Technological disruption and changing consumer behaviour have continued to affect top Technology, Media & Telecommunications (TMT) players in recent years. The industry has seen revenues border on stagnation over the past decade, at 0.4% annual growth since 2008. While the industry is keen to develop new digital services and models to meet market challenges, they face a range of barriers – meaning the recruiting of talent specialising in innovative software and technology has become a key goal for the industry.

Amid this, Hosted Desktop UK (HDUK) provides cloud computing services to small and medium sized businesses across the UK. The firm’s cloud solutions provide businesses with IT reliability, flexibility, value for money and business continuity. As the firm bids to grow in the UK, with demand for its disruptive technologies high, HDUK has secured a key investment from specialist SME lender Beechbrook Capital.

Grant Thornton advises on deal for high-growth cloud hosting firm

The transaction was Beechbrook Capital’s maiden deal from its latest UK SME credit fund, which supports small and medium-sized businesses in the UK with EBITDA of £1 million and above. Manchester law firms Pannone Corporate (sell-side advice, led by Mark Winthorpe) and DWF LLP (buy-side advice, led by Jonathan Robinson) also advised on the deal, while Grant Thornton’s North West Corporate Finance team advised HDUK’s shareholders.

The deal represents the Grant Thornton branch’s first TMT deal of 2019, with a team comprised of Partner and Head of Corporate Finance Peter Terry, Manager Daniel Brecker and Assistant Manager Cariad Mudford advising HDUK shareholders on the investment. It is the third key deal in the TMT sector that the GT North team has advised on in the last 18 months, following the £16.5 million sale of Salford-based Sonassi to Iomart in December 2017 and NorthEdge Capital’s investment in Yorkshire company iPortalis in August 2018.
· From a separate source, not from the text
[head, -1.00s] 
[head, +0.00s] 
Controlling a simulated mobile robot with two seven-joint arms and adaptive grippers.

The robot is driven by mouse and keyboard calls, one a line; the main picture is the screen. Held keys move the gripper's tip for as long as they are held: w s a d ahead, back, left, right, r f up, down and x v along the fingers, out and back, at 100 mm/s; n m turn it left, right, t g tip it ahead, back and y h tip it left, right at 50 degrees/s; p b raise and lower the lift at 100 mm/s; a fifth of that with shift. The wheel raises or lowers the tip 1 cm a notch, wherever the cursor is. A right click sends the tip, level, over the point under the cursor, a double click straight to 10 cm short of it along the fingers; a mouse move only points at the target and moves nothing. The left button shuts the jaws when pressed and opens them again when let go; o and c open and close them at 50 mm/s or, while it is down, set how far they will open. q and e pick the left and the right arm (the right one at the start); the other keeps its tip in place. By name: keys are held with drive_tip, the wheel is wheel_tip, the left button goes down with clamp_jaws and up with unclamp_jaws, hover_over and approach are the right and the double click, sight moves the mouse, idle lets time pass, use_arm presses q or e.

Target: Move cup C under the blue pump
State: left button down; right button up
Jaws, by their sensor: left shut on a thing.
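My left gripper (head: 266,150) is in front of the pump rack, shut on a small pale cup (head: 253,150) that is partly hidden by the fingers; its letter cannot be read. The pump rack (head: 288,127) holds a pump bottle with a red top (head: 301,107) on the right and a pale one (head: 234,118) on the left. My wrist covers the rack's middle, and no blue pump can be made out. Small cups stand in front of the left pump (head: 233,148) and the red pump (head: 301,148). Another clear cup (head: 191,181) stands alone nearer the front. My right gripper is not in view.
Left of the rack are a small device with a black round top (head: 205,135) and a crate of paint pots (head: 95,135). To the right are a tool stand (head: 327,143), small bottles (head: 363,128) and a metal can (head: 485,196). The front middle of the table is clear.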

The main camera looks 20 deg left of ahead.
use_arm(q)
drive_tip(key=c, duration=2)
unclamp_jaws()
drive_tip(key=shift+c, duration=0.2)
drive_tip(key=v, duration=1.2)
Grant Thornton’s Peter Terry said of the news, “As our domestic and working lives become ever-more technology dependent, it’s no surprise that there continues to be strong investor interest in any asset in the cloud computing, data infrastructure and connectivity space… We were pleased to work with Beechbrook Capital on the first deal in its new fund. It shows that despite the well-documented uncertainties in the economy there are still good funding options for dynamic SMEs and their management teams.”